Asia is getting used to living with Donald Trump's broadsides, though it can't shrug them off completely. Many people are unnerved, but not panicked, by his latest exchange of threats with North Korean leader Kim Jong Un. The US president dialed up the rhetoric last week at the United Nations, saying his country would "totally destroy North Korea" if forced to defend itself or its allies.

"If (German leader) Angela Merkel were US president and she said those words at the UN, then I would have been worried," said Huh Doo-won, a 38-year-old South Korean school teacher in Seoul. "But this was Trump, so I am not. Trump clearly likes to make bombastic comments to please his domestic supporters . ... It's similar to the talk about building a wall on the border with Mexico. You doubt whether his words will ever be put into action."

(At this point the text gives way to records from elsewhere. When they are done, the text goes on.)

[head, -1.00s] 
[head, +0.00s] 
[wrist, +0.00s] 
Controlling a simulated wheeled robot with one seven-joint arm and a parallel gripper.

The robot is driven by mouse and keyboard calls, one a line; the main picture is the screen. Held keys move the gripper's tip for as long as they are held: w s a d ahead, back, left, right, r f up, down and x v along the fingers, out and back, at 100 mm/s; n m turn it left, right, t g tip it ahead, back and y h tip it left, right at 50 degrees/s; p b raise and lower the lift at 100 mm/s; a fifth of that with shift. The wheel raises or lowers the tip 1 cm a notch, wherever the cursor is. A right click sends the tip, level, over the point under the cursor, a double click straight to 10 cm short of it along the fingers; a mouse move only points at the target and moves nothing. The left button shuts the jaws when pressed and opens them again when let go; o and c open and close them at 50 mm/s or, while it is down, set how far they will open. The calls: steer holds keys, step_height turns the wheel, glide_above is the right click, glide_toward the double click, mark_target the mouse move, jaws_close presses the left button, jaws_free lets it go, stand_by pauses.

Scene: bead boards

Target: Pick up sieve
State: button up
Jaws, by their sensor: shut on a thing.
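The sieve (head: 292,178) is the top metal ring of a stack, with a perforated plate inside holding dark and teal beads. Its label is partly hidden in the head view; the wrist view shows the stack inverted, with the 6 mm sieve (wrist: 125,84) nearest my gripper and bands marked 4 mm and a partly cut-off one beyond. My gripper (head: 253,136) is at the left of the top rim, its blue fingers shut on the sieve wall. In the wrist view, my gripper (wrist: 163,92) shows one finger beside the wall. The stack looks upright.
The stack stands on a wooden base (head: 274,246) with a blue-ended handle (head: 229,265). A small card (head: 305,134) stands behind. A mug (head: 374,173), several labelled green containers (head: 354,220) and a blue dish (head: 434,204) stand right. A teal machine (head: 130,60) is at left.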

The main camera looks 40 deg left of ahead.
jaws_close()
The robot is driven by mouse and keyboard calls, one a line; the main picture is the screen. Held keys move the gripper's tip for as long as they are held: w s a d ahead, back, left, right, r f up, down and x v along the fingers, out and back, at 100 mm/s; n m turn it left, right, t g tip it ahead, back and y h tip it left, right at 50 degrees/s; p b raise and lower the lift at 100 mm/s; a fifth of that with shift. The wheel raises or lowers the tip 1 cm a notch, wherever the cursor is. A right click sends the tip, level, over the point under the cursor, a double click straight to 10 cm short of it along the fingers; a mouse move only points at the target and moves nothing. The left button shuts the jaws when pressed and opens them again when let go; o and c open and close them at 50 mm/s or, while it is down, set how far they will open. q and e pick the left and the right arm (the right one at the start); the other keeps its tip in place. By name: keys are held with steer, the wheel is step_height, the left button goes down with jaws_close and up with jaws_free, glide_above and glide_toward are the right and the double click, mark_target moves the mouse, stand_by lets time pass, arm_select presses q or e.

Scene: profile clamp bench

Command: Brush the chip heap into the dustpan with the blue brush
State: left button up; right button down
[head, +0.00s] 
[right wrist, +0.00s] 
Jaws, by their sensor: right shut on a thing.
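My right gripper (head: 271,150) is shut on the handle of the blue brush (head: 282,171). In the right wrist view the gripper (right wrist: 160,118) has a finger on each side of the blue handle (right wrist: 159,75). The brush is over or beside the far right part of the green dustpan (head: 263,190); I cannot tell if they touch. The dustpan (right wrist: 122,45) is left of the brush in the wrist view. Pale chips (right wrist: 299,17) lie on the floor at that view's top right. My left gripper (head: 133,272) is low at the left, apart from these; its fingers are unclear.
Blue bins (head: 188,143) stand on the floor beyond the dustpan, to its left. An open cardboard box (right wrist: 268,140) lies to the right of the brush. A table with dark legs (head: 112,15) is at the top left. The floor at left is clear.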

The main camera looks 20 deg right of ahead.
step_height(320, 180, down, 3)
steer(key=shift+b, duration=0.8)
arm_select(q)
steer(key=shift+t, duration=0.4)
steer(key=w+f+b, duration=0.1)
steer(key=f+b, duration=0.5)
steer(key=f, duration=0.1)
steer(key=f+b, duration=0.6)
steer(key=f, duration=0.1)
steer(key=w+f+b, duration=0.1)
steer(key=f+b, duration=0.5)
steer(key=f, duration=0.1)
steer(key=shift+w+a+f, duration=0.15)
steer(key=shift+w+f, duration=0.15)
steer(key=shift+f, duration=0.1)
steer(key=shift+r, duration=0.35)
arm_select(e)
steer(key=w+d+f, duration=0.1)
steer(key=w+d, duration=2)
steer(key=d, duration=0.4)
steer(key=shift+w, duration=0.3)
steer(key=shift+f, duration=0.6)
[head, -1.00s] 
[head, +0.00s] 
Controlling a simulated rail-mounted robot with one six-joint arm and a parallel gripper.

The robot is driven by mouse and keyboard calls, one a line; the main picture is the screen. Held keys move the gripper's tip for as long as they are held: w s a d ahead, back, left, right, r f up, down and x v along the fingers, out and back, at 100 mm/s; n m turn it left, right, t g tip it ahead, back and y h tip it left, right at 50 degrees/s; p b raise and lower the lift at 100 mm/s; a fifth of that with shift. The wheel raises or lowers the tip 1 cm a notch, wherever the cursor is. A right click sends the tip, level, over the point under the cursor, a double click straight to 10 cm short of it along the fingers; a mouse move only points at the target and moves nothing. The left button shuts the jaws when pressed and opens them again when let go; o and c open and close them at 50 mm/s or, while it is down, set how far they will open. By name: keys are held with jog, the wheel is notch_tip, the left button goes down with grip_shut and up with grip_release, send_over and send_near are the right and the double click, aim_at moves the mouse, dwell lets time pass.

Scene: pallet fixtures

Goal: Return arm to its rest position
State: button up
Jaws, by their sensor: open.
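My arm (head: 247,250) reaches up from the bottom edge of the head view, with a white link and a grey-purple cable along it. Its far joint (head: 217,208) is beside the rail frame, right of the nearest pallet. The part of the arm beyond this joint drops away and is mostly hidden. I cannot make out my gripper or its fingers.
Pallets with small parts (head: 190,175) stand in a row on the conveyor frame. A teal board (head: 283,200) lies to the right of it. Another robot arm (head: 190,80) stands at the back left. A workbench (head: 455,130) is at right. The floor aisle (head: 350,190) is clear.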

Trump has followed through on at least one promise: To pull the United States out of a 12-nation trade agreement, the TransPacif­ic Partnershi­p. But his talk of demanding more for US base costs has given way to administra­tion pledges to uphold America's commitment­s to defend both Japan and South Korea. His suggestion of using US policy on Taiwan as leverage with China evaporated after it was roundly criticized.

Chinese and Japanese officials have generally avoided comment on Trump's combative words, while South Korea has sought to play them down. The language may have been more heated in the UN speech, but the thrust of his message on North Korea was unchanged, and South Korea and Japan both welcomed it.

"It was nothing more or less than what has been said before," said Du Hyeogn Cha, a visiting scholar at the Asan Institute for Policy Studies in Seoul.

Others did take Trump to task for his undiplomat­ic language.

The Global Times, a Chinese Communist Party newspaper, wrote: "This is not what one expects from a US president." A liberal South Korean newspaper, Kyunghyang Shinmun, said that Trump had insulted the UN by speaking like a gang leader.

"It's not Twitter, it's a speech in the United Nations General Assembly," said Hiro Aida, a Japanese analyst and author who has researched the Trump phenomenon in America. "That's a concern, I think, for Japanese, because it may trigger a negative reaction from North Korea. We don't know what kind of reaction, because the leader himself, Kim Jong Un, is a very unpredicta­ble person."